Each line of the material must be repeated precisely, with the pictures left out.

INFORMATION PROVIDED:
-.-.-

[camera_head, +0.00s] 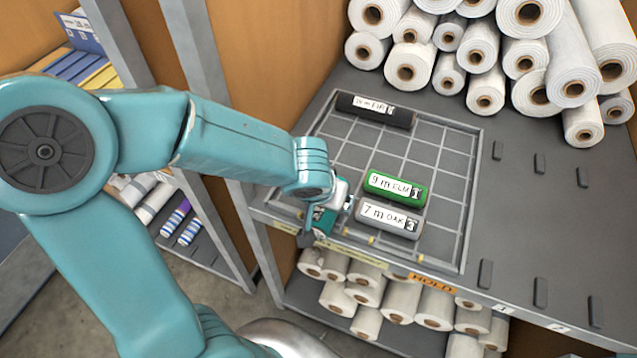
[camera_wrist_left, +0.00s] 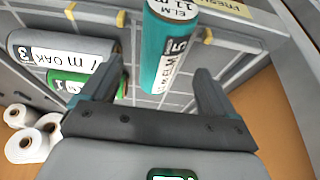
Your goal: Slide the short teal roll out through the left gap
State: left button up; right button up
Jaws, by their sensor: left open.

-.-.-

ANSWER TO THE EXERCISE:
[camera_head, +0.00s] 
[camera_wrist_left, +0.00s] 
Your goal: Slide the short teal roll out through the left gap
State: left button up; right button up
Jaws, by their sensor: left open.

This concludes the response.